Sharp Wireless Weather Station, part 2
rtl_433
The rtl_433 project has support for decoding a bunch of different weather station devices. Unfortunately, it doesn't support this sharp device.
Turning on rtl_433 unknown signal analyzer (-A) gives me this:
Detected FSK package @ 2018-07-18 20:12:11
Analyzing pulses...
Total count: 152, width: 37332 (149.3 ms)
[details removed]
Level estimates [high, low]: 1375, 5
Frequency offsets [F1, F2]: -2106, -8954 (-8.0 kHz, -34.2 kHz)
Guessing modulation: No clue...
It detected FSK and the right transmission length. The frequency offsets also look correct - the RTL-SDR was tuned to 917.21MHz for this test, and the frequency offsets are relative to that. But it wasn't able to get any farther than that.
It would be nice if I can add support for this device to the rtl_433 project, so I'll have to come back to that.
GNURadio
GNURadio is a handy DSP programming environment with a bunch of pre-made DSP modules you can connect together in input->output chains.
I took a look at other people's GNURadio FSK decoders, and found the quadrature demod module from them. It outputs a number relative to the received frequency. When it has a signal above the center frequency it outputs a number above 0, when the signal is below the center frequency it outputs a number below 0.
To set the center frequency, I used the Frequency Xlating FIR Filter before the quadrature demod block. I set the center frequency between the two transmitted frequencies.
I also added the Power Squelch block to only process the signal when it was above a configured signal strength threshold. That way, the processing is idle between transmits.
I added a threshold block to change the output to just 0 (low freq) and 1 (high freq). It uses hysteresis as a filter of some noise.
I wrote my protocol demodulation as a second process, and connected it to GNURadio using a tcp socket.
The full GNURadio flowgraph looks like this:
The GUI also has the ability to set the center frequency, the squelch threshold, and the RTL-SDR's gain.

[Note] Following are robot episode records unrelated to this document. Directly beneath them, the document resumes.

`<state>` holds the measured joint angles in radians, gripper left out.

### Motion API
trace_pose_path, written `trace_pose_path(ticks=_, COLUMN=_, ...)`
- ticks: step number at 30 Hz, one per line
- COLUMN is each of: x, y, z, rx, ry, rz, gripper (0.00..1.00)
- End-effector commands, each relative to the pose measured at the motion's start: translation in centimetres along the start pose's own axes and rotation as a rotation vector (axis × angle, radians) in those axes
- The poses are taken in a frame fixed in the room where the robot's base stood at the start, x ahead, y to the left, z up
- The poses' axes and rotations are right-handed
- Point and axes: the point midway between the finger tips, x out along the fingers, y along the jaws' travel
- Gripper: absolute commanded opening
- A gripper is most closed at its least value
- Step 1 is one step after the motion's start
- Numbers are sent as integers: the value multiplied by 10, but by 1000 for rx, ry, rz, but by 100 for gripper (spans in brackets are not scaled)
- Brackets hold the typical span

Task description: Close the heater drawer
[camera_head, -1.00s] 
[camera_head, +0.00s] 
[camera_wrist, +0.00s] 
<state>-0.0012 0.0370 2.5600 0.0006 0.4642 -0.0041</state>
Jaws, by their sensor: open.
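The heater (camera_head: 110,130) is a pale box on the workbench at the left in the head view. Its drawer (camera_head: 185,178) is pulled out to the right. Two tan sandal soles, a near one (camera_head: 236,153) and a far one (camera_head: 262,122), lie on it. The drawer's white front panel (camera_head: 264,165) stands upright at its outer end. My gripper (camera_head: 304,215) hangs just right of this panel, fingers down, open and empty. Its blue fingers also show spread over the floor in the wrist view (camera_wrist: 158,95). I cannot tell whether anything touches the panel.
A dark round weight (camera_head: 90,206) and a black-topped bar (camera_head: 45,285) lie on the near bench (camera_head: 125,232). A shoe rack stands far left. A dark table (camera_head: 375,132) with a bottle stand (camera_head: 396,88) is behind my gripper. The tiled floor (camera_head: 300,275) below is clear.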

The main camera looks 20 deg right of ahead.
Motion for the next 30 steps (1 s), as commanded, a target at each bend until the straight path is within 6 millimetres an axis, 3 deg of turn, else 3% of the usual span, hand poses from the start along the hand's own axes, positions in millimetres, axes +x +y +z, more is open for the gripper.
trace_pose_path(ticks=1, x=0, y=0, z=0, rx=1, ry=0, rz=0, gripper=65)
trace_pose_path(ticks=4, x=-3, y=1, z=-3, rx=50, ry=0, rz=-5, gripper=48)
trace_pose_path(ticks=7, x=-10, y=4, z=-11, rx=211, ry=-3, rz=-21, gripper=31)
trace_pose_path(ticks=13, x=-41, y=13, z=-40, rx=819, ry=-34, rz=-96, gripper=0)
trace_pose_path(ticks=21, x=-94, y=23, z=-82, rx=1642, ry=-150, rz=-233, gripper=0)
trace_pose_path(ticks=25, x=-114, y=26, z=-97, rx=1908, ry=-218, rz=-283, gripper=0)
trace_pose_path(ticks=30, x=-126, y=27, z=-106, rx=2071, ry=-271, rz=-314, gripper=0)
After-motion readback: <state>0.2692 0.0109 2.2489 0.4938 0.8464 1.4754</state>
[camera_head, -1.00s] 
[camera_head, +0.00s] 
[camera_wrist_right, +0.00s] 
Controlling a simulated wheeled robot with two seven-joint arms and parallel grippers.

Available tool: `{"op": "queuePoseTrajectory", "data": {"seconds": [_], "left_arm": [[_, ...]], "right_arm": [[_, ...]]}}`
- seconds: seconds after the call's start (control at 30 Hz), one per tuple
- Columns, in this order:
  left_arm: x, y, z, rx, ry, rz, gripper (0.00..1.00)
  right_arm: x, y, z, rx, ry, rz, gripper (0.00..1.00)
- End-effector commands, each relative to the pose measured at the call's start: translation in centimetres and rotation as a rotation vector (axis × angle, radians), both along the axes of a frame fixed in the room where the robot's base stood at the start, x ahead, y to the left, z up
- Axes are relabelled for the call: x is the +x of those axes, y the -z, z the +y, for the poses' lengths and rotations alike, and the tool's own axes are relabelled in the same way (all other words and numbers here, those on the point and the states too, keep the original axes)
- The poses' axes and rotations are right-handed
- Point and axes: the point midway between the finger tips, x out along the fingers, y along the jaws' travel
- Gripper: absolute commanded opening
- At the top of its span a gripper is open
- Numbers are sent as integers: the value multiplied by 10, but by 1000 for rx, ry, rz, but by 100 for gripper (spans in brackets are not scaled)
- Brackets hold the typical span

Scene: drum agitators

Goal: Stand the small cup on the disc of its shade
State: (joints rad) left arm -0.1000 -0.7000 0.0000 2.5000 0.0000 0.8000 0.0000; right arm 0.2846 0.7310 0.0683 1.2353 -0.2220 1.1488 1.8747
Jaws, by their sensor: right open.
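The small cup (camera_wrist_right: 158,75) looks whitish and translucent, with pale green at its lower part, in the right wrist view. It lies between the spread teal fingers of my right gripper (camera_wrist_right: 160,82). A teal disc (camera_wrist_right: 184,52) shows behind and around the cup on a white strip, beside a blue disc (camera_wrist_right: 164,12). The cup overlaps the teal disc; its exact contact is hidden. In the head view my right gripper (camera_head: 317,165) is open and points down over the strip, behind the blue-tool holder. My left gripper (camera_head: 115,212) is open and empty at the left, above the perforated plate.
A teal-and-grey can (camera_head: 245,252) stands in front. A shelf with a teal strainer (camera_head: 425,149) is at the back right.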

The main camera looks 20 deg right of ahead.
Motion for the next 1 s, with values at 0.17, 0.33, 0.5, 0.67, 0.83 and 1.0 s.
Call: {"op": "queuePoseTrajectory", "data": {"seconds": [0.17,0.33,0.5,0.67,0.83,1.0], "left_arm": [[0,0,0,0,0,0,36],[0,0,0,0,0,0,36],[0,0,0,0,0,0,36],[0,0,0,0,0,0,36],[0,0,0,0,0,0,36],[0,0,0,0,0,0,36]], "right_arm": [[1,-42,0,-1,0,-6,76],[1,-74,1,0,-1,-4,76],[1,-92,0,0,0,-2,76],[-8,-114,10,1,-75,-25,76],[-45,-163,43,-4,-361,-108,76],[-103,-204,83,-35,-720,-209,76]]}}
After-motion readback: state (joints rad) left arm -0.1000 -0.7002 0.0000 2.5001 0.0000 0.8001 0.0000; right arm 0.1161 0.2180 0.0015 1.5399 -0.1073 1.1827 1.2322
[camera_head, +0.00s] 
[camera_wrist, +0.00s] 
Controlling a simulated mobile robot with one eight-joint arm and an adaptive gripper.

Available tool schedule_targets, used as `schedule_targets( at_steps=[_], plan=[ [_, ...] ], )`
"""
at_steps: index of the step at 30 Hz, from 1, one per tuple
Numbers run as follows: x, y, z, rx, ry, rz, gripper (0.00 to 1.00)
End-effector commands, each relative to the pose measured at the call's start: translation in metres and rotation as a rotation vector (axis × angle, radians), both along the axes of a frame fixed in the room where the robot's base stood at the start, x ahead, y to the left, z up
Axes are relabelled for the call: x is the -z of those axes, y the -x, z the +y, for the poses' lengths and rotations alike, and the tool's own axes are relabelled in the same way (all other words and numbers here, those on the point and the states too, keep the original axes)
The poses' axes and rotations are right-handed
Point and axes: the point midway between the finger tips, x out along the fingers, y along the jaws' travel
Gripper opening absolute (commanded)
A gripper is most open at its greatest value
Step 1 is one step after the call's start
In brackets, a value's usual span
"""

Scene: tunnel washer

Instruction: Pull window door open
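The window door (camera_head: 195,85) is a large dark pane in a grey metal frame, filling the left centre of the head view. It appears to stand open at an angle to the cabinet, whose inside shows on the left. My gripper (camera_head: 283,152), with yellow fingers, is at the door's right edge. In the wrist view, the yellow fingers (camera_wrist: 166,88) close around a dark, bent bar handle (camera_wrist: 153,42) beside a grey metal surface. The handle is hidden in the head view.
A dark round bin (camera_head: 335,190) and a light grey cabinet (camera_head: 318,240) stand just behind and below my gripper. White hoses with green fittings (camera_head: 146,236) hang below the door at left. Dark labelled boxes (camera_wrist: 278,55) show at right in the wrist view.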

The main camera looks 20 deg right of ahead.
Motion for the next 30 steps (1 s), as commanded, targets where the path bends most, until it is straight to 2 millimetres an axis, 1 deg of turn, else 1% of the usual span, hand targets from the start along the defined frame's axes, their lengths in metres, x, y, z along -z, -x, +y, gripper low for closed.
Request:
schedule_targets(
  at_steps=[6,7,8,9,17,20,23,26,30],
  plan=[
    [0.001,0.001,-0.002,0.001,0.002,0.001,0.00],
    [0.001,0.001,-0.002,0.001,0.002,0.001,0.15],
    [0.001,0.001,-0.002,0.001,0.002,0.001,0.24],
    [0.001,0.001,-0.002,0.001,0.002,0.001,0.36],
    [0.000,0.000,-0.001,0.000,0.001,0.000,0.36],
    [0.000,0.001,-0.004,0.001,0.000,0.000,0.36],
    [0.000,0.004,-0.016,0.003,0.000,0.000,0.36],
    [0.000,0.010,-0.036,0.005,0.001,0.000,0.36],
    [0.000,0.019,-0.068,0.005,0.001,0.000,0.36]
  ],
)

Below the settings, the GUI shows the last 140ms of FSK output as well as a FFT on the RF. I've turned on the max hold of the FFT to see the transmission frequencies.
GNURadio running:
In the bottom FFT, you can see from the gold-colored line that the signal peaks at around 917.172MHz and 917.199MHz. You can also see that it's around 30-40dB above the current noise (in blue).
Above the FFT, in the "demod" section, you can see the data pretty clearly. There's about 0.6ms per bit (around 1700 bits per second, ignoring sync costs). There's also two different patterns, which looks like PWM encoding. To decode the data, I took the signal being high a long time + low a short time to mean 1
and high short+low long to mean 0
. So the data in this transmission would be 101001010010000100000001001111010001111101101011
Decoding the signal
I collected a bunch of these signals and compared them against what temperature and humidity the receiver station displayed.
The meaning of the bits in the order they were received:
10100101
- seems to be a static data prefix
00100001
- seems to be an ID that changes whenever the batteries are changed
0
- battery state (0 = "batteries low", 1 = "batteries good")
000
- unused 3 bits?
000100111101
- 12 bits of temperature in fixed signed precision tenths of a degree Celsius (31.7C - it's cooling off at night)
00011111
- humidity in percentage (31%)
01101011
- crc
Signal Redundancy
My current guess is the crc is based on a Hamming code. Hamming codes are useful because you can use it to correct single bit errors. I've made some progress in reverse engineering it, but not everything is fitting exactly as I would expect. I'll have to work more on this.
Each transmission is repeated three times with the same data, so that's a useful error correction without knowing the crc.